Gli studi effettuati dal team di ricercatori dell’Università di Napoli Federico II, del Cnr e dell’Università della Campania Vanvitelli hanno dimostrato che il materiale organico originariamente presente nella bottiglia era olio d’oliva, che, per effetto delle alte temperature a cui la bottiglia è stata esposta al momento dell’eruzione del Vesuvio e dei profondi cambiamenti che si sono verificati nei quasi due millenni di conservazione in condizioni incontrollate, porta le tracce di profonde modificazioni chimiche tipiche dei grassi alimentari alterati. Rispetto a questi ultimi è sopravvissuto davvero molto poco delle tipiche molecole dell’olio d’oliva: i trigliceridi che rappresentano il 98% dell’olio si sono scissi negli acidi grassi costitutivi; gli acidi grassi insaturi si sono completamente ossidati generando degli idrossiacidi che a loro volta, con una lenta cinetica, nel corso di circa 2000 anni, hanno reagito fra di loro formando dei prodotti di condensazione, le estolidi, mai osservati in precedenza nei processi convenzionali di alterazione naturale dell’olio d’oliva. La sostanza grassa (d) nel corso dell’irrancidimento ha, inoltre, prodotto una moltitudine di sostanze volatili che sono quelle rintracciabili in un olio fortemente rancido, derivanti dalla decomposizione dell’acido oleico e linoleico. Il profilo degli acidi grassi saturi e quello dei fitosteroli hanno consentito poi di stabilire con certezza che la materia grassa era di origine vegetale e non conteneva grasso di origine animale, ampiamente utilizzato dalle popolazioni dell’epoca, e che si trattava inequivocabilmente di olio di oliva.

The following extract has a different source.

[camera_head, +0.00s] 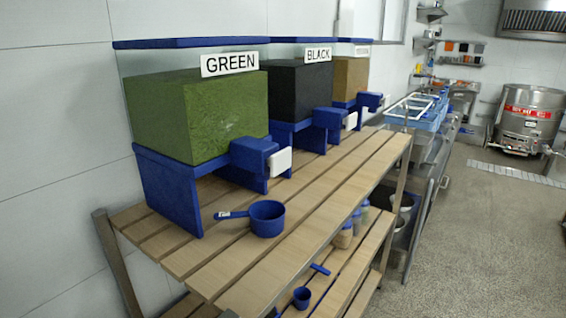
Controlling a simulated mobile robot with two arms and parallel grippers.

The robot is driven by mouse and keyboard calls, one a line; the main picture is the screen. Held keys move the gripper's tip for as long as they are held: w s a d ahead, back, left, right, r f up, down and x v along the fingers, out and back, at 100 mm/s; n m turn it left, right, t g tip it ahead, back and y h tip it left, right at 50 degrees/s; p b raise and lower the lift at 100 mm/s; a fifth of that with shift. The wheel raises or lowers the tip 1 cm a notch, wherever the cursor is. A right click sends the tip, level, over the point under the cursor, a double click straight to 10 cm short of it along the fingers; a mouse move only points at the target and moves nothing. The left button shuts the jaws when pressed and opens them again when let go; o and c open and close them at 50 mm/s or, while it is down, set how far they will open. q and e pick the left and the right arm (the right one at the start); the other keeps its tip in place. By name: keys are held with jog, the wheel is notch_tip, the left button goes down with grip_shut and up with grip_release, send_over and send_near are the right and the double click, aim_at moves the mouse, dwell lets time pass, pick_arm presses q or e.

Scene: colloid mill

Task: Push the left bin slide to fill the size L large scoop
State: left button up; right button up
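The left bin is labelled GREEN (229,63) and is filled with green material (200,115). It stands on a blue base on a slatted wooden shelf. Its slide (281,162) is a white plate on the front of the blue dispenser spout (254,153). A large blue scoop (267,219) sits upright on the shelf in front of the bin, its handle pointing left. It stands apart from the spout, nearer the shelf's front. The size mark on its handle label is too small to read, and its inside looks empty. Neither of my grippers is in view.
A bin labelled BLACK (318,54) and a third, brown-filled bin (350,78) stand further right. A smaller blue scoop (302,297) and several jars (345,236) are on the lower shelf. The upper shelf front (340,178) is mostly clear. Open floor (480,240) lies right.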

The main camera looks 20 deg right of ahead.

“Si tratta del più antico campione di olio di oliva a noi pervenuto in grosse quantità, la più antica bottiglia d’olio del mondo – commenta Raffaele Sacchi –. L’identificazione della natura della ‘bottiglia d’olio archeologico’ ci regala una prova inconfutabile dell’importanza che l’olio di oliva aveva nell’alimentazione quotidiana delle popolazioni del bacino Mediterraneo ed in particolare degli antichi Romani nella Campania Felix”.
Lo studio è stato pubblicato sulla rivista NPJ Science of Foods del gruppo Nature.